For my part, I travel not to go anywhere, but to go. I travel for travel's sake. The great affair is to move. ROBERT LOUIS STEVENSON
Sunday, 24 April 2011
Love's A Rocky Road
I have a confession to make. I've been having a passionate love affair for many years and it looks like continuing for a long time yet. What is more, I rather fear it's been going on with the full knowledge of my wife. Sometimes I hardly get to see the object of my desire from one year to the next; yet she's always tucked away somewhere in my heart. Though shapely and rounded, curvaceously bosomy even, she can also, at times, be rough, spiky and a wee bit dangerous.
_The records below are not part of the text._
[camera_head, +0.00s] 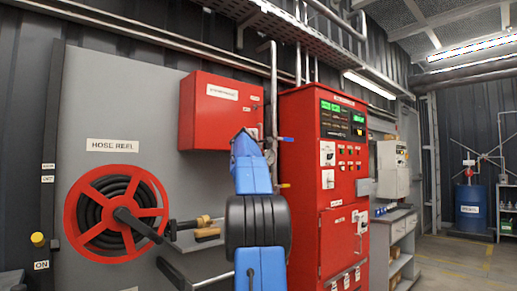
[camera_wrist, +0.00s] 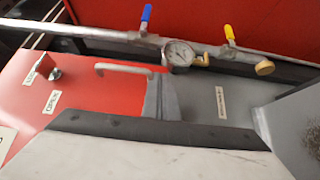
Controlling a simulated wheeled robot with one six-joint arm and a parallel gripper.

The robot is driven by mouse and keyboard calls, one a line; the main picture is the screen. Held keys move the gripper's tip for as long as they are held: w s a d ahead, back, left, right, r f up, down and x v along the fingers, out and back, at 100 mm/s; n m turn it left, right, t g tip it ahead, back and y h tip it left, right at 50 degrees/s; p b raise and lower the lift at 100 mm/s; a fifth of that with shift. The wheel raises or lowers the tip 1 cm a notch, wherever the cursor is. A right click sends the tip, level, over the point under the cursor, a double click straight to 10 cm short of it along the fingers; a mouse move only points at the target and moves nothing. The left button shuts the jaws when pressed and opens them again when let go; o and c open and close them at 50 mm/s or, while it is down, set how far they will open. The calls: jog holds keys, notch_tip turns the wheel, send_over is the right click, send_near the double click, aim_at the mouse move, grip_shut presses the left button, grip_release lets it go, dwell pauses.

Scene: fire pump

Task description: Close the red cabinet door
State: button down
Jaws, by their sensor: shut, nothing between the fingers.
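The red cabinet (camera_head: 187,118) is a box on the grey wall panel, left of centre in the head view. Its door (camera_head: 222,110) faces me with a white label and looks near flush; I cannot tell if a small gap remains. My arm hides its lower right corner. In the wrist view, which is turned sideways, the door (camera_wrist: 85,90) lies at left with an "OPEN" label, a small latch and a pale handle (camera_wrist: 125,68). My gripper (camera_wrist: 160,85) appears as narrow grey fingers, shut and empty, near the door's edge; contact is unclear. It is hidden in the head view.
A pipe with a gauge (camera_wrist: 179,54), a blue valve lever (camera_wrist: 146,15) and a yellow one runs close beside the door. A tall red control cabinet (camera_head: 305,190) stands right of my arm. A red hose reel (camera_head: 117,213) is at lower left. Open floor (camera_head: 455,260) lies right.

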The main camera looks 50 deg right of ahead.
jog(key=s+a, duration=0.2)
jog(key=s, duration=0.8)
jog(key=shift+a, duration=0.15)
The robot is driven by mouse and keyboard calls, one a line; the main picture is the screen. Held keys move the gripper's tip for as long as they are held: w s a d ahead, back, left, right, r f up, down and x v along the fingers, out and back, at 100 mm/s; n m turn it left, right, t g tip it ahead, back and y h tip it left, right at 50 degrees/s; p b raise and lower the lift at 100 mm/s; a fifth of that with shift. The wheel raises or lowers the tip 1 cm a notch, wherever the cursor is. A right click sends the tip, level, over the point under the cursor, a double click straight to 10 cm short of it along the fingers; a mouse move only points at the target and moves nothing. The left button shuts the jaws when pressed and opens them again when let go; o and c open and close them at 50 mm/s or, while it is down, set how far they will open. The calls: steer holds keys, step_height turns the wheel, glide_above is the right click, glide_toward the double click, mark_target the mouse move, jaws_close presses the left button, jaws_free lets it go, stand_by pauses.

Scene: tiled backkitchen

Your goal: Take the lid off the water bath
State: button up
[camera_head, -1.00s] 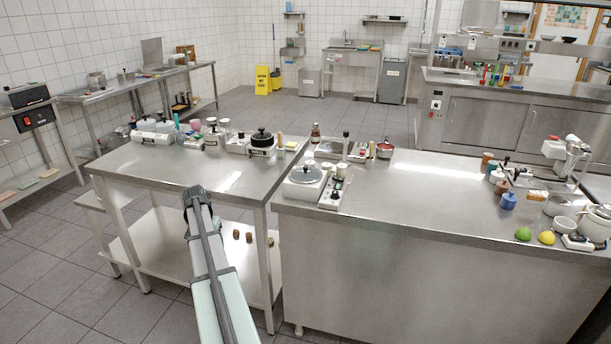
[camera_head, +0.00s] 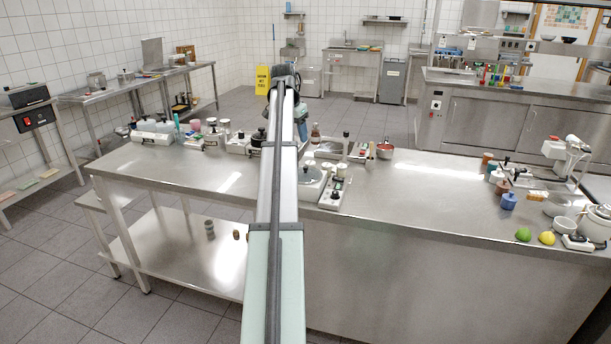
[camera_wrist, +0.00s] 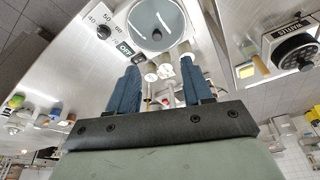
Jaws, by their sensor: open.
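The water bath (camera_head: 309,192) is a white box near the left end of the right-hand steel counter. My arm hides its left part in the head view. Its round grey lid (camera_head: 312,175) appears to be on it. In the wrist view the water bath (camera_wrist: 185,42) is at the top, with a dial marked with numbers and OFF on its panel. In the head view my gripper (camera_head: 300,112) is raised above the counters.
Small bottles and jars (camera_head: 345,148) and a red pot (camera_head: 385,150) stand behind the water bath. The right counter's middle (camera_head: 430,195) is clear.

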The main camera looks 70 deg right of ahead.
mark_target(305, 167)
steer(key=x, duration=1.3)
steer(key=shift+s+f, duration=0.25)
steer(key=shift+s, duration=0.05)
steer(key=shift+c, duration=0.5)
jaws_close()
But mostly she welcomes you with open arms, and is as soft and playful as a spring lamb gambolling on new spring turf. I'm talking, of course, about the English Lake District and her fells.
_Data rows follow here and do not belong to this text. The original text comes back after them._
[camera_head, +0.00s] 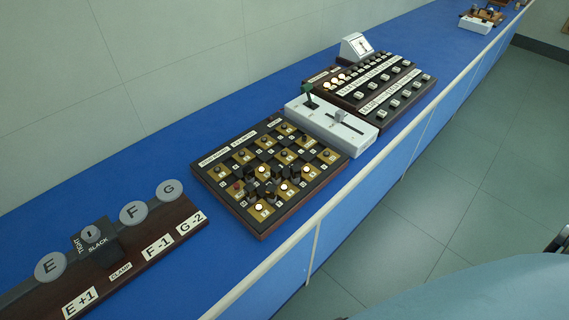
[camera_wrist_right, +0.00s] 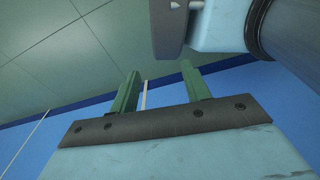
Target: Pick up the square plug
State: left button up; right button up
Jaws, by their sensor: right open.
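A dark board with a checkered brass-and-black panel (camera_head: 212,186) lies on the blue bench in the head view. Several small dark plugs or knobs (camera_head: 250,189) stand on it, clustered toward its front half, among lit round lamps. At this size I cannot tell which one is the square plug. My right gripper (camera_wrist_right: 159,70) shows in the right wrist view, its two green fingers apart with nothing between them. No plug shows in that view. My left gripper is not in view.
A white slider box (camera_head: 345,133) with a green lever stands behind the board, then a dark switch panel (camera_head: 405,101). A wooden strip with round E, F, G discs (camera_head: 150,257) lies front left. Bare blue bench (camera_head: 160,165) lies between board and wall. A pale rail (camera_head: 300,232) edges the bench.

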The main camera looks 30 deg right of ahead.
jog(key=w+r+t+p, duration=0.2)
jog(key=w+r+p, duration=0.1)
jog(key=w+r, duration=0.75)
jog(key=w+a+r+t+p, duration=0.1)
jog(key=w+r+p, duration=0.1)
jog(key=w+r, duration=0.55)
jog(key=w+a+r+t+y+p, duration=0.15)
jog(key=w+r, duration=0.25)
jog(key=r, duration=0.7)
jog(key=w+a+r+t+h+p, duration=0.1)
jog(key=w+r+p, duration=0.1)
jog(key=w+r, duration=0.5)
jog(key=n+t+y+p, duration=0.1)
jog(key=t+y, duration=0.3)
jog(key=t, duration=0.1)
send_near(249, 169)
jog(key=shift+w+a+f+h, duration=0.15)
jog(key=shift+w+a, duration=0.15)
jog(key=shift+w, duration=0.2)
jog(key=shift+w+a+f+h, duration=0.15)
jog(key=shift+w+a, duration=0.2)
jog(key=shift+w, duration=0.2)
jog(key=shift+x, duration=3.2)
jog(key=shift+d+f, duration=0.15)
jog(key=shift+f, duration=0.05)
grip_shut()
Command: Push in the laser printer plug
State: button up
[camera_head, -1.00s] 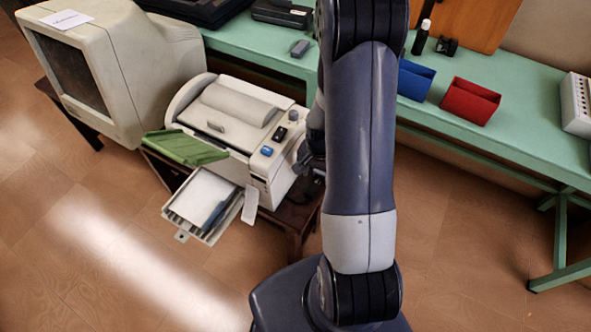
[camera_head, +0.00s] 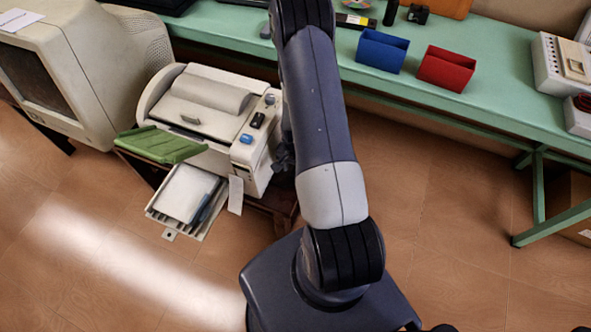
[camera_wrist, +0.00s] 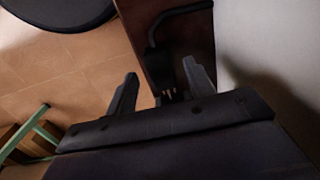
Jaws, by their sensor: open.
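The laser printer (camera_head: 205,110) is a cream machine with a green tray flap and an open paper tray, on a small brown table in the head view. In the wrist view its pale side fills the right (camera_wrist: 262,50). A black plug (camera_wrist: 160,70) with a bent black cable and pale prongs shows against the brown table side in the wrist view. My gripper (camera_wrist: 160,70) is open, one finger on each side of the plug as seen there; I cannot tell whether they touch it. In the head view my gripper (camera_head: 283,158) is a dark shape beside the printer's right side, partly hidden. No socket is discernible.
A big cream monitor (camera_head: 85,75) stands left of the printer. A green bench (camera_head: 490,65) behind carries a blue bin (camera_head: 382,50), a red bin (camera_head: 446,68) and white devices. The small brown table (camera_head: 285,200) is close to my arm. Floor is open at front left and right.

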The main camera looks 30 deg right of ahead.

These peaks have not the awe-inspiring height and grandeur and hazardousness of the Alps, or even the Pyrenees. They are friendlier and generally more accessible than the mountains of Scotland and Wales. In fact, never were hills more 'doable' and forgiving. Yet they must not be underestimated: each icy winter there's a toll of hillwalking injuries, even deaths; and there are certain loose gullies and steeply-inclined rakes which are interesting to say the least.
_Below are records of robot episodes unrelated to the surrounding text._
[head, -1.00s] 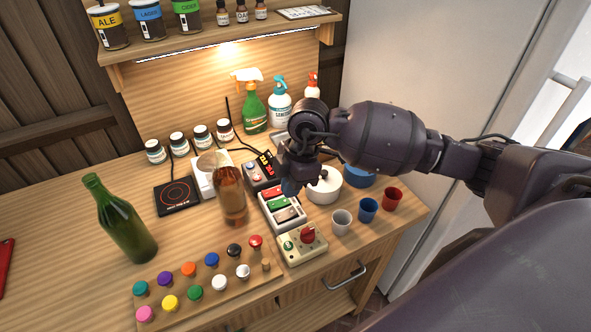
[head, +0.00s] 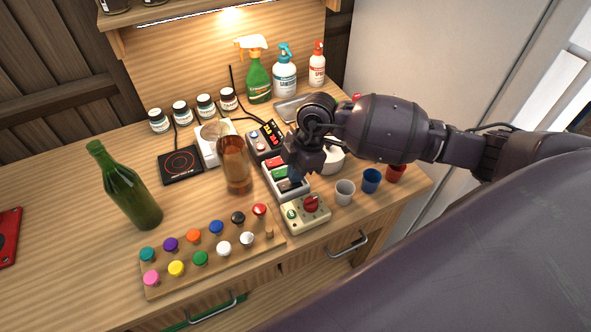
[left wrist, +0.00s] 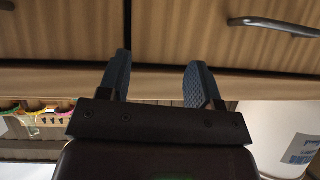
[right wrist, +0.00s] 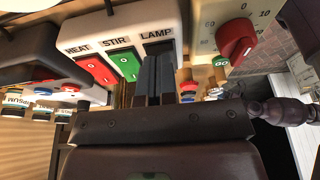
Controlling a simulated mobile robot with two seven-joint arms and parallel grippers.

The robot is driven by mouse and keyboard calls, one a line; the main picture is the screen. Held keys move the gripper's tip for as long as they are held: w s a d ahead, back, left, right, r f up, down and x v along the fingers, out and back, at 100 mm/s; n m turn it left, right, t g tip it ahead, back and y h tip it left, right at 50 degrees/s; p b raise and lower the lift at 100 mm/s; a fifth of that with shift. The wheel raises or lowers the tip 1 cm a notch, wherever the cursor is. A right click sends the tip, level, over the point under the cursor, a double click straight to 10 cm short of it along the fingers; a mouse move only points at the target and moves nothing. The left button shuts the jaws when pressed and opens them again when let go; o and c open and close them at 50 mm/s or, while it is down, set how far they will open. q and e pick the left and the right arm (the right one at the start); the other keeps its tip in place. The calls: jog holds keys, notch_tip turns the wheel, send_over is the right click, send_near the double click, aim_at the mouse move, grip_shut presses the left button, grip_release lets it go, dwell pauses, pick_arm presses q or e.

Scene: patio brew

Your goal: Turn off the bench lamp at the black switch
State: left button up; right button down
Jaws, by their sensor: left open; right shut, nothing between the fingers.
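The white switch box (head: 271,181) stands on the bench. In the right wrist view its rockers are labelled HEAT, red (right wrist: 95,71), STIR, green (right wrist: 125,64), and LAMP, whose label (right wrist: 157,34) shows. My right gripper (right wrist: 154,60) is shut and empty, its fingertips at the LAMP rocker and covering most of it; I cannot tell whether they touch. In the head view the right gripper (head: 295,178) is over the box's near end. The bench lamp strip (head: 180,17) is lit under the shelf. My left gripper (left wrist: 157,72) is open and empty before the drawer fronts.
A cream box with a red knob (head: 311,203) stands just nearer than the switch box. A peg board (head: 212,262) lies at the front edge.

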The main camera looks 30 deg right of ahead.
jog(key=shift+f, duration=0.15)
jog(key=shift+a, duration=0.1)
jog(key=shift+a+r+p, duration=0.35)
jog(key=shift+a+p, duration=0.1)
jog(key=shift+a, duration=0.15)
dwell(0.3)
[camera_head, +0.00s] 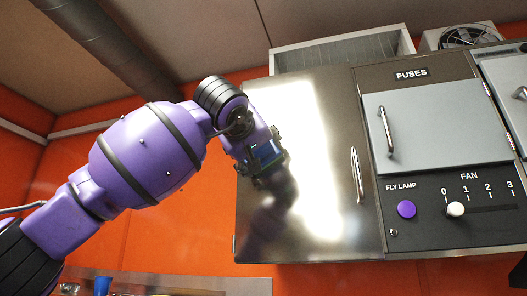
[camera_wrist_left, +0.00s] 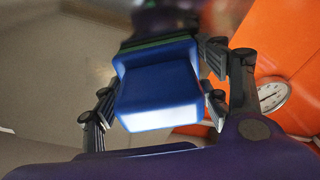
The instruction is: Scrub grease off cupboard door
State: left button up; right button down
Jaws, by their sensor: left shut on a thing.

I was visiting Lakeland in my imagination long before I ever went there in person, and did this mainly through A Pictorial Guide To The Lakeland Fells: that immortal seven-volume work by the retiring English accountant, felllwalker, guidebook writer and curmudgeon, Alfred Wainwright, known affectionately by the fellwalking fraternity as simply 'AW'. AW worked on his painstakingly detailed manuscripts from the early 1950s until the mid 1960s, completing one page a night. These manuscripts were reproduced in book form just as he'd created them: pen and ink drawings of the fells and their paths, executed with outstanding draughtsmanship and accompanied by a quirkily beguiling text written in a tiny hand.
There are two hundred and fourteen fells lovingly listed, described and illustrated in AW's masterwork - all except one (Castle Crag in Borrowdale) over a thousand feet in height. These fells are now known eponymously as the 'Wainwrights', and it's the ambition of many high level ramblers to climb each and every one, myself included. Although I wouldn't call myself an assiduous peak bagger, I calculated the other day how many peaks I'd already bagged, and decided I would make it a lifetime goal to do the lot. My total so far is thirty-eight. By my reckoning that makes one hundred and seventy six to go. So, if I suddenly start writing starry-eyed and giddily romantic posts from Kendal or Keswick or Crummock Water in the near future, you'll know what I'm up to ...
(The first photo was taken a few years ago on Scafell - at 3163 ft the second highest fell in the Lake District. The second is of Pillar Rock, which lies just below the 2927 ft summit of Pillar. Pillar Rock is really a climbers-only ascent. It was far too scary for me to attempt.)